Wherever "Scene" appears in a line, list that line.

§ **Data listing**

╭──

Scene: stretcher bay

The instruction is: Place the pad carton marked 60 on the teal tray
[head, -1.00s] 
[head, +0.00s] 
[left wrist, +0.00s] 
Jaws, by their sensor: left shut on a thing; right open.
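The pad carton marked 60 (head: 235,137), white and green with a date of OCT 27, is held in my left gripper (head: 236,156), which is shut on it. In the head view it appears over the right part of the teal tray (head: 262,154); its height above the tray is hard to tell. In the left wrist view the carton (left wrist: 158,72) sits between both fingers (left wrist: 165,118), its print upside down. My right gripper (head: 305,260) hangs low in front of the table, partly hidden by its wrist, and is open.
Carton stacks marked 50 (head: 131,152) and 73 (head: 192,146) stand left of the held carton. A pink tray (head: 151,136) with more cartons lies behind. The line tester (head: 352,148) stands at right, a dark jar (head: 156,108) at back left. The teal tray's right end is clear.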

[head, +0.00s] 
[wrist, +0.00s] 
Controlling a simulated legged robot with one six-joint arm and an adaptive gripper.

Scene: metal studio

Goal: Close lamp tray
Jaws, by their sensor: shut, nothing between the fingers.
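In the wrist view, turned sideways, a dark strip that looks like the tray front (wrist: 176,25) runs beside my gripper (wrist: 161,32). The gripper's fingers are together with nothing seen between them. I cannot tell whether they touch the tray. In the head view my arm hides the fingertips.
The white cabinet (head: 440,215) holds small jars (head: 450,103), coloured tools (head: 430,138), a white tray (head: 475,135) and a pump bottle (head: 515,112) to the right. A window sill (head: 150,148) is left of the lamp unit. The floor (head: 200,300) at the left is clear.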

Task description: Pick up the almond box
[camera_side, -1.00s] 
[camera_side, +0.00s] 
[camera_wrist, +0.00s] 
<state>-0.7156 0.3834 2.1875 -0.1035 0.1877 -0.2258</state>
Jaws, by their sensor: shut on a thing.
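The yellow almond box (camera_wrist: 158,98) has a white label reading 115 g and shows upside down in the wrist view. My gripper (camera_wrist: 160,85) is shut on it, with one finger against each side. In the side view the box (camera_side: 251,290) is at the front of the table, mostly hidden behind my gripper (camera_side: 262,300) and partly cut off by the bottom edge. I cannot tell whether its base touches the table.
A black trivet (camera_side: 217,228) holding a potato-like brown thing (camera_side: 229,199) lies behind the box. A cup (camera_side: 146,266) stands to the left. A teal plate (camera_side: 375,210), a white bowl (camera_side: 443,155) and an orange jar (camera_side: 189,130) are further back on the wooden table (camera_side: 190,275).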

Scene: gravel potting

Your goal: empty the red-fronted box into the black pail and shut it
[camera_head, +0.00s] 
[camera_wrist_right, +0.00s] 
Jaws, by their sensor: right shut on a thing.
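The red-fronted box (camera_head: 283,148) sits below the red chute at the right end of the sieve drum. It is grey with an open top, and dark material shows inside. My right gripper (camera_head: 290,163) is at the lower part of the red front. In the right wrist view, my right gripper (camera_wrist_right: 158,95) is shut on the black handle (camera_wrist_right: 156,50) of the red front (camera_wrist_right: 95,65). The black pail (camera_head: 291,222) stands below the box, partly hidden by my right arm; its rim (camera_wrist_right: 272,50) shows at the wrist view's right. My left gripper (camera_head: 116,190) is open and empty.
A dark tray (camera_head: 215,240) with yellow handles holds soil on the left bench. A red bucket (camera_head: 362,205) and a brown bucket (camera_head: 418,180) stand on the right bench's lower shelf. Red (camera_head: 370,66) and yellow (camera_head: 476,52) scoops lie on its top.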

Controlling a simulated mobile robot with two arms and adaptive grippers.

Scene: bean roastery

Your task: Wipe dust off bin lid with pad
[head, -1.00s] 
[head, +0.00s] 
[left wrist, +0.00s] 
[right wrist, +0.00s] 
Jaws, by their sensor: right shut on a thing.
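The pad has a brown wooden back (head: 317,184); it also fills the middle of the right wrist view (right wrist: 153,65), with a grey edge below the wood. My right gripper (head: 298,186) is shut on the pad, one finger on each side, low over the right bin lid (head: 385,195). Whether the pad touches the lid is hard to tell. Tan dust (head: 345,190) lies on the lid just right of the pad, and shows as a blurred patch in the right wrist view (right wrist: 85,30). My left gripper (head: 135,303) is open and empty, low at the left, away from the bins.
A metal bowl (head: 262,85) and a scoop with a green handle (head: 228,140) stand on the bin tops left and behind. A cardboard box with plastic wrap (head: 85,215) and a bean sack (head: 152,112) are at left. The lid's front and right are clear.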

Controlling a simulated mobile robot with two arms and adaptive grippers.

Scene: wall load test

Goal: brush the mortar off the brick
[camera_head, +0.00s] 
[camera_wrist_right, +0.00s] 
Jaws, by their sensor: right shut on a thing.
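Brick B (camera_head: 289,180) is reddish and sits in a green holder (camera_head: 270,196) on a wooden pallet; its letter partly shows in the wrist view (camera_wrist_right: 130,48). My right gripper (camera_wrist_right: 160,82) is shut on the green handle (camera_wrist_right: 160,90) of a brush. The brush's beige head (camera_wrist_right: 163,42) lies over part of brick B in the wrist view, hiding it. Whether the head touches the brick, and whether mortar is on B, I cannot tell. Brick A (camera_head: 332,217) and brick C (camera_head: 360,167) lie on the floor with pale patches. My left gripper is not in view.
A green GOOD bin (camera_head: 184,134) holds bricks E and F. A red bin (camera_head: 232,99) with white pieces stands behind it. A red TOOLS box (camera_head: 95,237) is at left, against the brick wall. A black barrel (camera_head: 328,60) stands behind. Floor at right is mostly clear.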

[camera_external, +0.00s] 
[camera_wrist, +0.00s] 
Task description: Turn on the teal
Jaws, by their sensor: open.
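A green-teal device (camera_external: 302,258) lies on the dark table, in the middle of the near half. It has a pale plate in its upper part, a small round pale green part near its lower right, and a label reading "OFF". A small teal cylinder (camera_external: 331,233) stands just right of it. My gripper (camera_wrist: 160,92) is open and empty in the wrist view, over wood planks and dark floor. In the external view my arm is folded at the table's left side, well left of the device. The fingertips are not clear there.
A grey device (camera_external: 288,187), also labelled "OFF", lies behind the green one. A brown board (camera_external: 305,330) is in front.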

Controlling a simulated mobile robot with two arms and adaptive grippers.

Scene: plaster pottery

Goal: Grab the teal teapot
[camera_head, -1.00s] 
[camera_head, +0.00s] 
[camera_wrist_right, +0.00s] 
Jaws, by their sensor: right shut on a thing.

╰──

§ **EXPECTED OUTPUT**
Scene: stretcher bay
Scene: metal studio
Scene: gravel potting
Scene: bean roastery
Scene: wall load test
Scene: plaster pottery

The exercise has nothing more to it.